A iniciativa também motivou o Instituto Irmãos Quilombolas a concorrer ao edital de credenciamento nº01/2019 promovido pela Secretaria de Estado da Agricultura, Pecuária, Pesca e Aquicultura (Seagri), e no primeiro semestre foi um dos selecionados com a doação de 10 barracas para feiras. No último dia 19 de novembro de 2019, a instituição lançou oficialmente o projeto denominado Quarta Verde com a efetivação de uma feira livre para a comercialização exclusiva dos quilombolas; e os próximos passos é a implantação de um galinheiro, fábrica de bolos e polpas de frutas.

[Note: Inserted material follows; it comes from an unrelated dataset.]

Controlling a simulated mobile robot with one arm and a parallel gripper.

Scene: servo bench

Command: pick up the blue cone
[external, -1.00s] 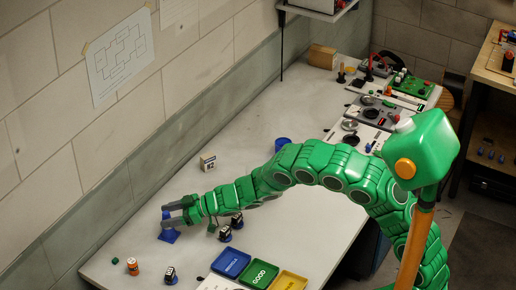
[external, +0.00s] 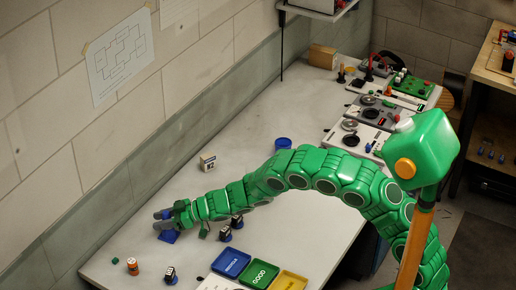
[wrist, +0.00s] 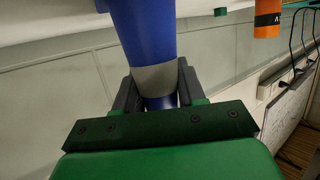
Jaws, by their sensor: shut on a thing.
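The fingers are shut on the cone from both sides. In the external view the fingers hide most of its upper part. The base looks to be at the bench top; I cannot tell any gap under it.
Several black-and-white blocks on blue bases are near my arm. Blue (external: 231,263), green (external: 260,273) and yellow (external: 289,282) trays lie at the front edge. The bench behind is mostly clear.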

“A gente vivia da safra da laranja, mas eu sempre quis ter a minha horta, e agora estou realizando esse sonho! São produtos sem veneno, é tudo orgânico, eu planto couve, coentro, cebolinha, alface, pimentão, tomate e abóbora. A importância dessa feira é para mostrar pra todo mundo o que a gente tem no quilombo e vender nossos produtos”, declarou a quilombola Raimunda Caetano da Silva.

De acordo com o prefeito Arthur Freitas as parcerias são essenciais para garantir o desenvolvimento rural. “Esse projeto é muito importante para a nossa região, que é essencialmente agrícola e possui vários pequenos produtores. O Iteral é um grande parceiro do município há anos e o apoio nesse projeto só tem a fortalecer as comunidades quilombolas e a comercialização movimentará a economia, o nosso objetivo é sempre buscar alternativas novas para fortalecer a agricultura familiar do nosso município”.

O projeto Quarta Verde acontece todas às quartas-feiras na praça do povoado Mundaú de Baixo das 13h às 17h; e nas sextas-feiras das 6h às 17h no Residencial Jussara. A população de Santana de Mundaú pode comprar produtos de qualidade como: hortaliças, frutas, doces caseiros, bolos, pé de moleque, beiju, artesanato, dentre outros.